Adicionalmente, el Gobierno se ha comprometido a que durante 1991 las alzas en los combustibles y las tarifas de energía tampoco excedan el 22 por ciento. A cambio de ello, ha impuesto a los trabajadores un ajuste del salario mínimo del 26 por ciento, seis puntos por debajo de la inflación de 1990, y en el sector público ha sido aún más drástico con los sueldos, tal como se explicó.
El Gobierno está solicitando a los sindicatos que moderen sus pretensiones salariales en las convenciones colectivas que se negocien en este año, a niveles compatibles con la meta de inflación del 22 por ciento anual.
Lógicamente que el sector empresarial debe hacer también su cuota de sacrificio, similar a la que se ha impuesto a las entidades públicas y a los trabajadores. De allí la solicitud que ha hecho el Gobierno a los principales empresarios del país para que se comprometan a no elevar sus precios en más del 22 por ciento durante 1991, argumentando, entre otras cosas, que las buenas utilidades del año pasado son un colchón que puede absorber el sacrificio que se está pidiendo para este año.
Los empresarios están de acuerdo en que la primera prioridad del país debe consistir en reducir el ritmo de inflación lo más rápidamente posible. Creen, sin embargo, que más que una inflación de demanda, el país está viviendo una de costos, impulsada por una política de devaluación real creciente, por ajustes en los precios de la energía y demás servicios públicos superiores a la inflación, y por alzas en insumos importados fuera del control de la empresa nacional.
Argumentan que el incremento de los medios de pago en 1990 (28 por ciento promedio) no explica una inflación del 32 por ciento, y de allí que crean exageradas medidas tan restrictivas como el encaje marginal del ciento por ciento y la orden perentoria de girar al exterior las deudas por concepto de importaciones en un breve plazo, lo que va a encarecer aún más el costo del crédito.
Es por eso la preocupación con que los empresarios miran las alzas en la energía anunciadas por electrificadoras regionales, muy por encima del 22 por ciento propuesto y, sobre todo, la total falta de compromisos del Gobierno en materia de tasa de cambio.
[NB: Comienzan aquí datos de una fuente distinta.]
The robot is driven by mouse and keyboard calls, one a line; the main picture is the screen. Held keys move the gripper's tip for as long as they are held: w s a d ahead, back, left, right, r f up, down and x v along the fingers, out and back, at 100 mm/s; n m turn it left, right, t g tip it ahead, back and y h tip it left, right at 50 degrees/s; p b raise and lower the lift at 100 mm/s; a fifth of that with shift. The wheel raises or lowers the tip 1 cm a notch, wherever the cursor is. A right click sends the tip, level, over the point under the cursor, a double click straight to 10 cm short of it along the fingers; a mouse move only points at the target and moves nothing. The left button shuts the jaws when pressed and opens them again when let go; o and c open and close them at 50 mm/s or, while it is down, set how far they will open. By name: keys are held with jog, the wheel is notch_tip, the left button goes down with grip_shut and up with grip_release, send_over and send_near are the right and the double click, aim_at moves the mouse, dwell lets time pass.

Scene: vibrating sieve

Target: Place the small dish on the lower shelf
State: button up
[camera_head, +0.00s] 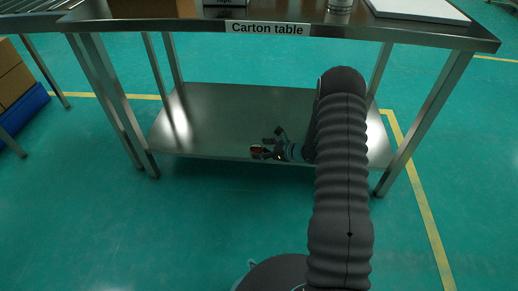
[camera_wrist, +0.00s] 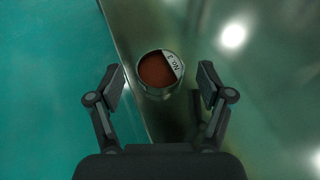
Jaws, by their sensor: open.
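The small dish (camera_wrist: 160,94) is round, with a reddish-brown content and a white label reading "No.3". In the wrist view it lies between and slightly ahead of the two open fingers of my gripper (camera_wrist: 161,85), with a gap on each side. In the head view the dish (camera_head: 257,150) is at the front edge of the lower shelf (camera_head: 225,105), just left of my gripper (camera_head: 268,148). The shelf is a shiny metal board under the table. I cannot tell whether the dish's whole base rests on it.
The tabletop (camera_head: 350,30) above carries a "Carton table" label (camera_head: 267,29), a brown box (camera_head: 150,8), a can (camera_head: 340,5) and a white flat item (camera_head: 415,9). Table legs (camera_head: 425,115) stand at the corners. The shelf behind and left of the dish is clear.

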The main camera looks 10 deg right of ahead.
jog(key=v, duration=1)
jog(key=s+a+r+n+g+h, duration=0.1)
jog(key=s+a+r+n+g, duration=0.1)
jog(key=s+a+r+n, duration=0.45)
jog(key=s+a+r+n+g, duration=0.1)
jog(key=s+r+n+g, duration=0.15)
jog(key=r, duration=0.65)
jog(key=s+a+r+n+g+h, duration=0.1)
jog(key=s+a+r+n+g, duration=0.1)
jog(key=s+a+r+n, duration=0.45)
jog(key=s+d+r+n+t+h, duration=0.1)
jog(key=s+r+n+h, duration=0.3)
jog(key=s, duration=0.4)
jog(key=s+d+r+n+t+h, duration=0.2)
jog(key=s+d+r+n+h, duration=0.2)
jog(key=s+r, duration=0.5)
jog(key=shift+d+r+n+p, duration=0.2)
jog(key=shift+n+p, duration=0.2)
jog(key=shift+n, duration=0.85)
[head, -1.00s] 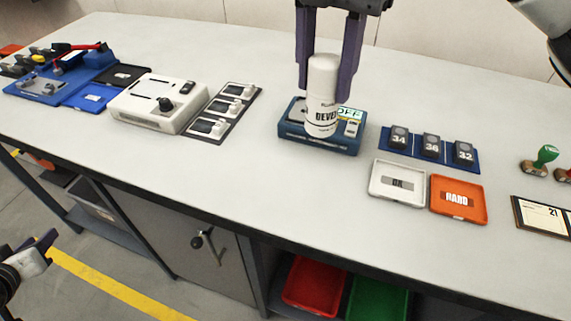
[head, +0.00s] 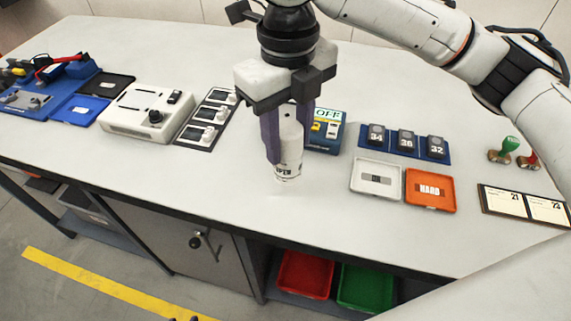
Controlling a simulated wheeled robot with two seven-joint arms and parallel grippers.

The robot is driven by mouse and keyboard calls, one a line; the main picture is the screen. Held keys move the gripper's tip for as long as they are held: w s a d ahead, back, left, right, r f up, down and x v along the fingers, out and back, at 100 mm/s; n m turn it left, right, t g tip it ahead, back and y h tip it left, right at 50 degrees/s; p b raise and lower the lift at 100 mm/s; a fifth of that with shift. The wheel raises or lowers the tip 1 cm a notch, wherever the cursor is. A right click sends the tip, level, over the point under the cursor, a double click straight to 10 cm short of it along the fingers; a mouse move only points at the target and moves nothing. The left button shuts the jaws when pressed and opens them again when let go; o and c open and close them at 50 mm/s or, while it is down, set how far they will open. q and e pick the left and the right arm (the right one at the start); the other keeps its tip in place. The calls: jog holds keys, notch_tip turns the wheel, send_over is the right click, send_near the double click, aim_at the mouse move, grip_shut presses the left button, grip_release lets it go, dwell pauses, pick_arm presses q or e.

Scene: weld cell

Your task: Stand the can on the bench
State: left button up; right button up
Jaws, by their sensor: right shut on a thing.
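The white can (head: 289,158), with dark lettering on its side, is upright near the middle of the bench (head: 200,180). My right gripper (head: 287,140) is shut on the can, its two purple fingers on either side of it. The can's base is at or just above the bench top, in front of the blue scale (head: 327,137); I cannot tell whether it touches. The gripper and can hide part of the scale. My left gripper is out of view.
A white tray (head: 357,186) and an orange tray (head: 430,204) lie to the right, with numbered blocks (head: 406,142) behind. A white device (head: 130,128) and a switch panel (head: 189,132) stand left. Stamps (head: 508,146) and a calendar (head: 500,203) are far right. The bench front is clear.

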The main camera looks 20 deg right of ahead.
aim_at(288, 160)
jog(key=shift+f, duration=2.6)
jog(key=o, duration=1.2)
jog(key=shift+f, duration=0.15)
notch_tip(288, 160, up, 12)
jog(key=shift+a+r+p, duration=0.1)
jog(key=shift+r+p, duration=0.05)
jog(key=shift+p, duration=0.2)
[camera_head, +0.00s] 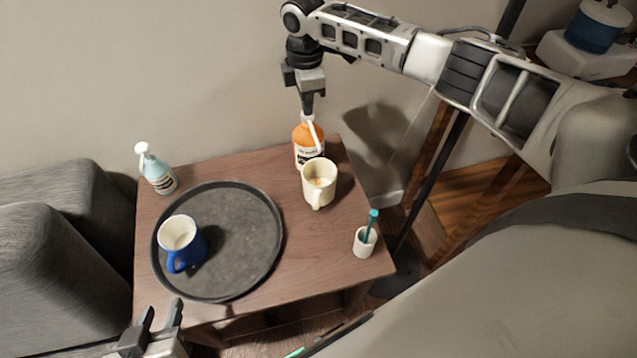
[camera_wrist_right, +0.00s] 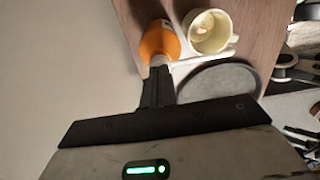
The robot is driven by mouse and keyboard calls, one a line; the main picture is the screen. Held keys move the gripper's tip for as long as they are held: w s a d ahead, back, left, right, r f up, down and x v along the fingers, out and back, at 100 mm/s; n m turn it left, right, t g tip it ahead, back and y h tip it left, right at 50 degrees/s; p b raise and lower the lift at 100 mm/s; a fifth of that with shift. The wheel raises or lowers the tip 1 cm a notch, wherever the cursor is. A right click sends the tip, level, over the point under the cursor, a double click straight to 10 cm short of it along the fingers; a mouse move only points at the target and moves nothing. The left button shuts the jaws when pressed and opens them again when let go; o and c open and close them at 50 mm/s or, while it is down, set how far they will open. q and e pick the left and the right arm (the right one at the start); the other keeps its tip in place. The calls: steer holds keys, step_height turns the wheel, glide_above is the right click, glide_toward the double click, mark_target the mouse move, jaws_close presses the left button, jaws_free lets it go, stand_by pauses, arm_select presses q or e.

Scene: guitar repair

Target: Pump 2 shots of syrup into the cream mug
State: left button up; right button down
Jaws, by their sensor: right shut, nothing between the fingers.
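The orange syrup bottle (camera_head: 306,152) stands at the back of the wooden table, with a white pump spout (camera_head: 315,133) pointing toward the front. The cream mug (camera_head: 315,190) stands upright just in front of it, with something light brown inside. My right gripper (camera_head: 308,110) is shut and empty, pointing down at the top of the pump; its tips hide the pump head. In the right wrist view its fingers (camera_wrist_right: 159,75) meet at the bottle (camera_wrist_right: 157,40), beside the mug (camera_wrist_right: 218,40). I cannot tell whether they press it. My left gripper (camera_head: 160,320) is open and empty, low at the table's front left.
A round dark tray (camera_head: 237,240) holds a blue mug (camera_head: 190,249). A light-blue pump bottle (camera_head: 159,175) stands at the back left. A small white cup (camera_head: 364,243) with a teal stick stands at the right edge. A grey sofa (camera_head: 60,240) is left of the table.

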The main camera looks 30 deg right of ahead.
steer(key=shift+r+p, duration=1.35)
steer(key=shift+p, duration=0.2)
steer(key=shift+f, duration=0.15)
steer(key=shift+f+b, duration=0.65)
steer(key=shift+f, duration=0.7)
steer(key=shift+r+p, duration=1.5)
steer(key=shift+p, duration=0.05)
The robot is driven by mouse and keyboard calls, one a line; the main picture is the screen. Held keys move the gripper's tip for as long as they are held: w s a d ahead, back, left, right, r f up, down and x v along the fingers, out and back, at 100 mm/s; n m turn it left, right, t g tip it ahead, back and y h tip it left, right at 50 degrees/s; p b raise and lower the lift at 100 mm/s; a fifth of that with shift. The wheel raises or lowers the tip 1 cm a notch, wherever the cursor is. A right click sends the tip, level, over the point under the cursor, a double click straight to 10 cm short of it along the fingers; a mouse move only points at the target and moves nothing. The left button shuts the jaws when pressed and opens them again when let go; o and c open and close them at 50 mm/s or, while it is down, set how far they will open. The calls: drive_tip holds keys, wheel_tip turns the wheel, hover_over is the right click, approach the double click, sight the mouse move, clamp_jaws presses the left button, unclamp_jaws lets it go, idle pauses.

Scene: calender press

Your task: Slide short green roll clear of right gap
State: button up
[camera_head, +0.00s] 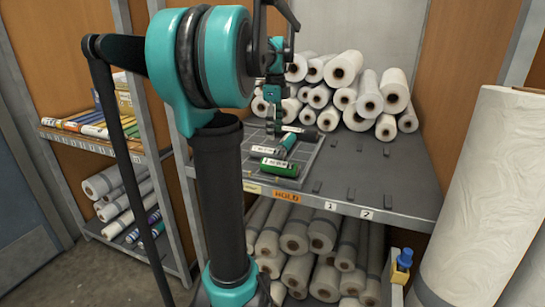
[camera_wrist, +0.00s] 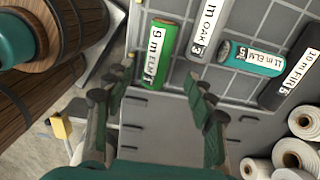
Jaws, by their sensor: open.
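The short green roll (camera_wrist: 160,52) carries a white label reading "9 m ELM" and lies on a gridded grey tray in the wrist view. It also shows in the head view (camera_head: 279,168), at the tray's front. My gripper (camera_wrist: 157,78) is open and empty, with its fingers apart near the green roll's lower end. In the head view my gripper (camera_head: 273,118) points down over the tray. On the shelf edge are labels "1" (camera_head: 330,206) and "2" (camera_head: 366,214), with small dark pegs on the shelf behind them. I cannot tell which space is the right gap.
Beside the green roll lie a grey OAK roll (camera_wrist: 207,30), a teal ELM roll (camera_wrist: 250,57) and a dark FIR roll (camera_wrist: 290,80). Several white rolls (camera_head: 367,100) are stacked behind. The shelf (camera_head: 385,170) is bare at the right apart from pegs. A large wrapped roll (camera_head: 475,200) stands at far right.

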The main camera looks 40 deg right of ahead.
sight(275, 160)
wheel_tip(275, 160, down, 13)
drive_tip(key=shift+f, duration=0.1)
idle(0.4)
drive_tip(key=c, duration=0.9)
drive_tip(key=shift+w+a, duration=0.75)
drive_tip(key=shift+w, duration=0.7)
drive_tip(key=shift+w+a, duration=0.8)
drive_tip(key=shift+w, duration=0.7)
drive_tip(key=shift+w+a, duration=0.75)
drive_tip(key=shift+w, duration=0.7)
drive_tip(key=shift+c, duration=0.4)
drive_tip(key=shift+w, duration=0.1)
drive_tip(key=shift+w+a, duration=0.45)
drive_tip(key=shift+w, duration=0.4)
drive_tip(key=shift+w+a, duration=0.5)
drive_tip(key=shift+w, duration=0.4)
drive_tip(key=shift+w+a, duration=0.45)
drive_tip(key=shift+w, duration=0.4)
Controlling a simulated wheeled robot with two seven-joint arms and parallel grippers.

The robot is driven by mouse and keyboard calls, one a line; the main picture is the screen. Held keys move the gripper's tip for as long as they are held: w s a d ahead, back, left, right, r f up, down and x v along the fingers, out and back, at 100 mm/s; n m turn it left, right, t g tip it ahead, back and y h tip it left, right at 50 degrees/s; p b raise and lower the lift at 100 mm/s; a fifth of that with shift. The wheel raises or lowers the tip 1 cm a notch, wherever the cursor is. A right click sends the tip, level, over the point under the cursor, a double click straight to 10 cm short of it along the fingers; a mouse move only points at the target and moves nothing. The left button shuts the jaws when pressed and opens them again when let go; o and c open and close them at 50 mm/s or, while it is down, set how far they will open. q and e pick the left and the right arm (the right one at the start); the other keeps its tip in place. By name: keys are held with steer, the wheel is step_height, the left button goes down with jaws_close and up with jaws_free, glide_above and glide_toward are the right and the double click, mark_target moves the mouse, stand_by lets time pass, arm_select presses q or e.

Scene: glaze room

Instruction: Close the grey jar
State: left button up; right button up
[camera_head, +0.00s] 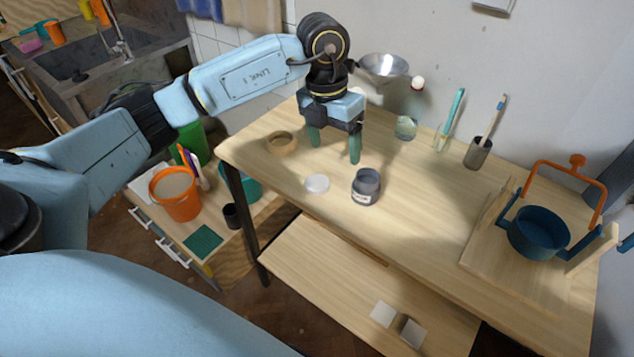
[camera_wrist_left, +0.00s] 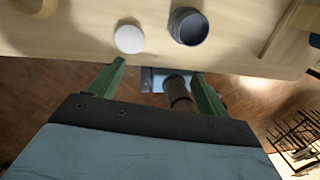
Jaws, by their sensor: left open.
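The grey jar (camera_head: 366,187) stands upright and open on the wooden table, with a pale label on its front. A round white lid (camera_head: 317,184) lies flat on the table just left of the jar, apart from it. My left gripper (camera_head: 334,146) hangs above the table behind the lid and jar, its green fingers apart and nothing between them. In the left wrist view the lid (camera_wrist_left: 129,38) and the open jar (camera_wrist_left: 188,26) show beyond the fingertips (camera_wrist_left: 160,80).
A tape-like ring (camera_head: 281,143) lies at the table's left. A blue pot (camera_head: 538,234) stands at the right. The table's middle is clear.

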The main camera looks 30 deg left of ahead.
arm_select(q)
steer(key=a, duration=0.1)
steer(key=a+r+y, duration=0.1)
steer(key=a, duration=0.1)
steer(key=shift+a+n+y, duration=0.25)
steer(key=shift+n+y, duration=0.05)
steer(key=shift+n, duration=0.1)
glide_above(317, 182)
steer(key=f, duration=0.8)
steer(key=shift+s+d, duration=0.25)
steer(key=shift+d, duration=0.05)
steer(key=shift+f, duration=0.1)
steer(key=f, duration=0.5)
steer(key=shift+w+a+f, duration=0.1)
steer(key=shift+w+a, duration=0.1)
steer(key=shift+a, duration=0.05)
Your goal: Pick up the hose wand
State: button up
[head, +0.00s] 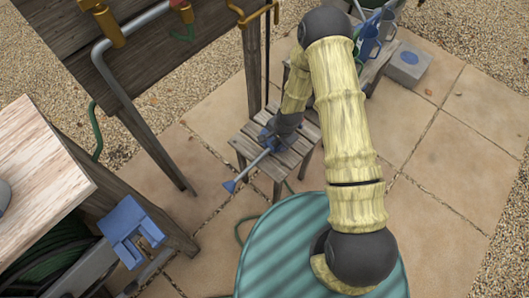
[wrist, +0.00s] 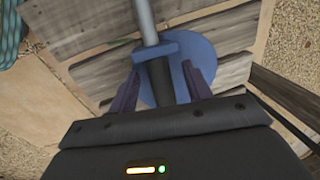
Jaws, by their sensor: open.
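The hose wand (head: 252,165) lies on a small slatted wooden stool (head: 293,155), its blue flared end sticking out past the stool's left edge. In the wrist view the wand's grey tube (wrist: 145,22) runs up from a blue collar and a dark grip (wrist: 158,78), with a blue disc (wrist: 181,68) beneath or beside it. My gripper (wrist: 160,90) is open, one finger on each side of the dark grip, with gaps visible. In the head view my gripper (head: 273,136) is over the stool and hides part of the wand.
A wooden table (head: 40,165) stands at the left, with a blue piece (head: 130,230) and a green hose reel (head: 52,258) below it. A post (head: 252,65) rises behind the stool. Blue cans (head: 368,42) and a grey block (head: 408,65) are at the back. Paving at right is clear.

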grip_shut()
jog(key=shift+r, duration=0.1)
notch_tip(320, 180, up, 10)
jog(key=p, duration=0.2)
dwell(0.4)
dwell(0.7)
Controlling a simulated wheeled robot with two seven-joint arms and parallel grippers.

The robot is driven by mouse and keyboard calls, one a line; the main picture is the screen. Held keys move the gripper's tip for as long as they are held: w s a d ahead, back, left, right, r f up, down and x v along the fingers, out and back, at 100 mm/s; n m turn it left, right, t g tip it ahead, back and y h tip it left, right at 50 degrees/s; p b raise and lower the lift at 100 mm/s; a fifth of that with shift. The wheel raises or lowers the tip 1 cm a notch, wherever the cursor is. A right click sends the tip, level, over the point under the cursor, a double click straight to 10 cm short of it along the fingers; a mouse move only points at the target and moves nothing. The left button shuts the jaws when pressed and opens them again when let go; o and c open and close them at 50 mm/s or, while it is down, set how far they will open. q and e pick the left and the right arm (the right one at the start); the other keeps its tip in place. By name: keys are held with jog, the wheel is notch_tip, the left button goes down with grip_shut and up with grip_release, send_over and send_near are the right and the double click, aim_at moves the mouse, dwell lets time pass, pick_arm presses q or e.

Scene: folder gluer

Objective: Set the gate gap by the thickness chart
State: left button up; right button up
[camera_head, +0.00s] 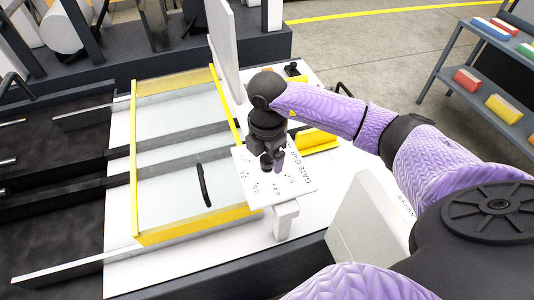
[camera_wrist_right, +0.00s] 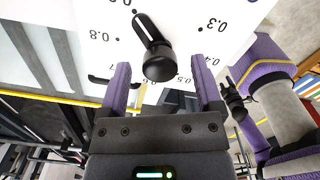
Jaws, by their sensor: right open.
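The white gate gap plate (camera_head: 300,180) carries the printed words GATE GAP and a scale of numbers with dots. In the right wrist view the plate (camera_wrist_right: 185,15) shows 0.8 at left and 0.3 at right. A black knob (camera_wrist_right: 158,65) with a long pointer arm stands on it; the pointer runs towards the upper left, near a dot. My right gripper (camera_head: 272,165) is over the plate, pointing down. In the wrist view its purple fingers (camera_wrist_right: 160,78) are open, one on either side of the knob, with visible gaps. The knob is mostly hidden in the head view.
A yellow-edged glass panel (camera_head: 172,140) with a black handle (camera_head: 203,185) lies left of the plate. A white upright panel (camera_head: 370,232) stands to the right. A shelf rack (camera_head: 455,65) with coloured boxes is at upper right. A purple arm (camera_wrist_right: 265,65) with a dark end shows in the wrist view.

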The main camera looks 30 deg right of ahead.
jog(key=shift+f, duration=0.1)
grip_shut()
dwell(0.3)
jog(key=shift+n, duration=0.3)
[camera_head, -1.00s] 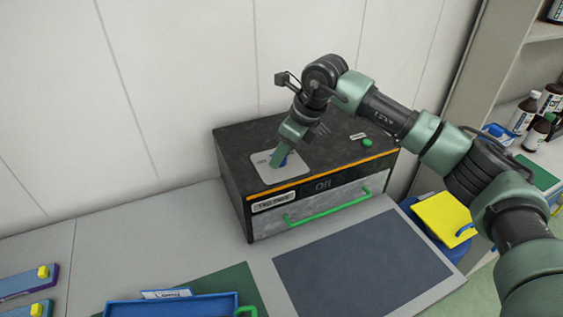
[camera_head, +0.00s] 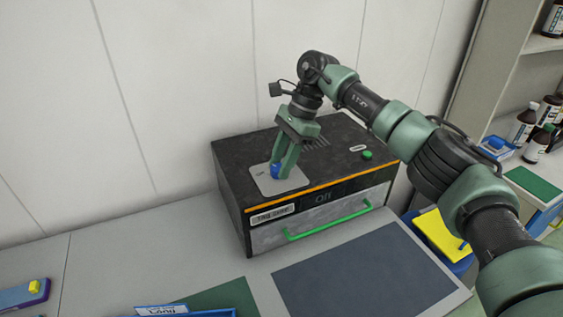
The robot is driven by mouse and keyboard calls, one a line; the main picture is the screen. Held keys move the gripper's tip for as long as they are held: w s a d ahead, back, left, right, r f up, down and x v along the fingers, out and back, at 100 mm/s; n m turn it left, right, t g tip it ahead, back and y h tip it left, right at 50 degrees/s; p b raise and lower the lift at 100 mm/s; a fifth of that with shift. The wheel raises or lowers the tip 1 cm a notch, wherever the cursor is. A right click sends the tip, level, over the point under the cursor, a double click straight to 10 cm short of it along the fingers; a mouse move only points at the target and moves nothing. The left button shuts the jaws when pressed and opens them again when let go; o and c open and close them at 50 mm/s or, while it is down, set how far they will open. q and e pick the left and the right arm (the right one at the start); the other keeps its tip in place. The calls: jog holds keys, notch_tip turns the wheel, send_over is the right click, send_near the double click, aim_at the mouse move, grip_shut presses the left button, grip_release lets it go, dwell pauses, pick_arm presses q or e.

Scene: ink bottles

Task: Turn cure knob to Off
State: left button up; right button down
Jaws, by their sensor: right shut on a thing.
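The cure knob (camera_head: 275,171) is blue and sits on a light plate (camera_head: 270,187) on top of a black box-shaped oven (camera_head: 340,160). My right gripper (camera_head: 279,168) points down at the knob and is shut on it; its fingers hide part of it. The marks on the plate are too small to read fully. A label (camera_head: 272,215) reading "Tag Oven" is on the front, beside a drawer with a green handle (camera_head: 330,221). My left gripper is not in view.
A green button (camera_head: 367,155) is on the oven top. A dark mat (camera_head: 365,270) lies in front. A blue tray (camera_head: 215,313) is at the bottom edge. Shelves with bottles (camera_head: 523,122) stand at right. A white wall is behind the oven.

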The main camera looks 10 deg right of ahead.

No es posible un pacto social si los empresarios no tienen algún tipo de certeza sobre el manejo que piensa darse al ritmo de devaluación, como lo demuestra la experiencia de México.
Es comprensible que el Gobierno no quiera atarse a una meta cuantitativa precisa de devaluación para 1991, pero no puede seguir evadiendo el tema como hasta ahora lo ha hecho. Creo que una fórmula adecuada para involucrar a los empresarios en la política de 22 por ciento consistiría en que el Gobierno anuncie que no tratará de aumentar la tasa real de cambio, y que simplemente devaluará lo que sea necesario para mantenerla en el nivel actual, a la luz de la fórmula que para ello utiliza el Banco de la República.
Puesto de otra manera, esto equivale a decir que si la inflación colombiana fuera del 22 por ciento en 1991, y la inflación internacional promedio del orden del 4 por ciento, dentro de paridades estables entre el dólar, el marco y el yen, la devaluación para este año estaría por debajo del 20 por ciento. A medida que la política antiinflacionaria vaya surtiendo efecto, se iría reduciendo el ritmo de la devaluación.
Sin haberlo dicho explícitamente, esta parece ser la política que hoy se está siguiendo. En lo corrido del mes de enero, la devaluación está marchando a una tasa anual del 22 por ciento. Por qué entonces no poner las cartas sobre la mesa? Sin un compromiso sobre este tema y sobre las alzas de la energía, va a ser muy difícil que el sector empresarial asuma a plenitud las responsabilidades que le corresponden en ese pacto social que el país tanto necesita.